One parcel was 137.21 acres at Ferry Road. Valued at $6.8 million, it is the land that had been offered to Deschutes Brewery. Deschutes was considering a number of locations in Virginia, North Carolina, and South Carolina, and in the end determined the best incentives came from Roanoke. The county first purchased the land in March of 2015. The commissioners met in an emergency closed session and agreed to take the land from Henderson County to lure a business known to the public then only as Company A. After a mockery of a public hearing was held on Company A, the county purchased the plot, the proceeds being split 50-50 between Henderson County and the City of Asheville as a means of settling a small part of the ongoing Water Disagreement. There was talk of Asheville building an outdoor firing range for the police department as part of the deal, but that never came to fruition, either.
The commissioners did not approve the sale unanimously, the vote being split along party lines. Republicans Joe Belcher, Mike Fryar, and Miranda DeBruhl were opposed. Made public after the deal was commentary from the closed meeting. Fryar objected to the process, and Belcher’s faith made him uncomfortable using so much taxpayer money to incentivize beer. According to DeBruhl, Commissioner Brownie Newman had stressed a need to “control” the property immediately to prevent developer Jack Cecil, of Biltmore Farms, from “controlling” it.
DeBruhl was later shamed by her fellow commissioners for calling Deschutes’ president, Michael Lalonde. She felt the brewery was taking the county taxpayers for a ride, missing deadline decision dates for seven months. All she wanted was a yes or no.
The property was put up for sale by the county in April, but it received no offers. Greene said about sixty of the acres are developable, with room for about 400,000 square feet of building footprint. The property was, however, deed restricted. It must be used for economic development, and it must provide a greenway. Commissioner Joe Belcher advised Greene to negotiate down any real estate sales commission; whoever sold that much land would be happy with the discount.
Another property, which went up for bid a year ago, was 2.08 acres at 32 Compton Drive, valued at $915,000. The former location of a daycare center, this parcel sits near Eliada Home in Leicester. Greene said the county had had many discussions with representatives from Eliada. She is waiting for them to develop a proposal, but the county is not in a position to give the property away.
A third property was 8.55 acres of undeveloped property off US 70, priced at $61,900. It was gifted to the county in the late 1990s. The plan at the time was to build a park; but the property has proven, in Greene’s words, “problematic.” Staff mows it twice a year, and they’ve had to chain off access. Greene said the county is at the point of not wanting to take care of the parcel anymore.

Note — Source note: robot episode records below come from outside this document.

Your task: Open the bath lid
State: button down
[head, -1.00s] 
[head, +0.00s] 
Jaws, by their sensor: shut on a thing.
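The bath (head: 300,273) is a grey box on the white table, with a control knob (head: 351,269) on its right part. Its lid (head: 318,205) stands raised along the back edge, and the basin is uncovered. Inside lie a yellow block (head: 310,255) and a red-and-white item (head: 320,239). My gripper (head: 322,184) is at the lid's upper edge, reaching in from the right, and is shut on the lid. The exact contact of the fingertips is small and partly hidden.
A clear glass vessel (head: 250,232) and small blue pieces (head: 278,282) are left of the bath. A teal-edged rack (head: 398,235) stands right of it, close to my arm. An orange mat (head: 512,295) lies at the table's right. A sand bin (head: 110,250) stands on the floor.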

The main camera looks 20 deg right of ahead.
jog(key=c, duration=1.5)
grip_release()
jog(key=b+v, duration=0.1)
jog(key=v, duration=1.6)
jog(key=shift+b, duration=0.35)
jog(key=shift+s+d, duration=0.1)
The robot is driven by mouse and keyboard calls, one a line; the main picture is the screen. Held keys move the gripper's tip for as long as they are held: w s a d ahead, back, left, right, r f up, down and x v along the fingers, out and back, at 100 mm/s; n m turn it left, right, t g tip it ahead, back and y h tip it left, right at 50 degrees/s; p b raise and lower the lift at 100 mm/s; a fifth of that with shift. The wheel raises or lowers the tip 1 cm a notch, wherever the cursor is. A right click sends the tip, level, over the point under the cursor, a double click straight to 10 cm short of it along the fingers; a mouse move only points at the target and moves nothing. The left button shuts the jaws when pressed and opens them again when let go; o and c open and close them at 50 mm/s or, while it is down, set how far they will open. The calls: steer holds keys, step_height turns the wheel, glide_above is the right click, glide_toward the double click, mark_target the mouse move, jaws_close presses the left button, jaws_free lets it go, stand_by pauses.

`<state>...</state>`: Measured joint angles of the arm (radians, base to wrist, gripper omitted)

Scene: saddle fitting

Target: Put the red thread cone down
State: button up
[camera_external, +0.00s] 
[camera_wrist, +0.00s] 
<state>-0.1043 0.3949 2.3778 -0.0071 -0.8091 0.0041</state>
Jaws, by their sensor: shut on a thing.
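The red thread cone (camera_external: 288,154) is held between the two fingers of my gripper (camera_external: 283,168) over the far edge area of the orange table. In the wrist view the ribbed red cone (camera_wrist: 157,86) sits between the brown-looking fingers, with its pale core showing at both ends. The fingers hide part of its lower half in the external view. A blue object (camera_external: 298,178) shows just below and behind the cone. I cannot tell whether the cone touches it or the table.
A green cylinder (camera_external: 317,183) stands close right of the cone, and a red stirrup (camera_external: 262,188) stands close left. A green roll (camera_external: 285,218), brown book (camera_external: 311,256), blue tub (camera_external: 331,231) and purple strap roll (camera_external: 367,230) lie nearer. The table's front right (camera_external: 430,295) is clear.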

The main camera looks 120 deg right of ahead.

The parcel sits next to the concrete plant, in the floodway, and there is a major powerline overhead. Noting the county was trying to market the property, Newman jested, “It’s close to everything … A jewel in the rough.”
Commissioner Ellen Frost suggested asking Friends & Neighbors of Swannanoa if they could put it to “imaginative” community use. “Nothing ventured, nothing gained,” she explained.
The remaining two properties were down in Avery Creek. One was 0.95 acres of undeveloped land at 108 Smokemont Drive, valued at $44,100. The other was 1.17 acres at 1322 Double Knob Drive, valued at $46,500. They are part of a subdivision that went into bankruptcy. A developer bought four parcels, and then the county bought two of the four in foreclosure. The subdivision is now almost half built out, but the county’s parcels are very steep. If the county could unload the parcels, it could save $4000 a year in general and special assessments. But those assessments were also making the properties difficult to sell.
Commissioner Holly Jones recommended asking developers of affordable housing if they were interested in the properties. Greene said the county had only contacted neighboring property owners to date. There was no minimum size for housing in the subdivision, but any construction would be subject to architectural review. Jones added that there were a number of private developers building affordable housing, now. The city had a list the county might consult.
There is an affordable housing crisis in the region, and the most straightforward way to drive down the cost of housing is to increase supply. There is also demand for more jobs. Why was government to decide what goes on the property?
Study after study has shown that freer markets are conducive to more prosperity. All other factors being equal, government acts at best as a middleman taking a rake, and at worst, a serious economic distorter, using its force to pump the flow of trade in directions it rationally would not. While government may not directly charge fees, anything it does usually requires salaried staff. In other words, government’s work on providing affordable houses, except to eliminate extraneous regulations, is driving costs up by forcing bad fits.
This leads to the notion of fatal conceit, the idea that government knows best. The commissioners couldn’t just put the property on the market and sell it to somebody who makes a fair bid. Government decided it would be best to put rent-controlled properties on land carrying a special assessment. Perhaps the county could give incentives to make somebody build at what would otherwise be a loss.
What’s more, with all the people needing jobs and affordable housing, the city keeps a special list. It conjures multiple published arguments against rent control that claim housing with artificially-low prices tends to wind up going only to the politically-connected. And that flies in the face of classical liberalism’s quest to maintain a government that bestows no privileges.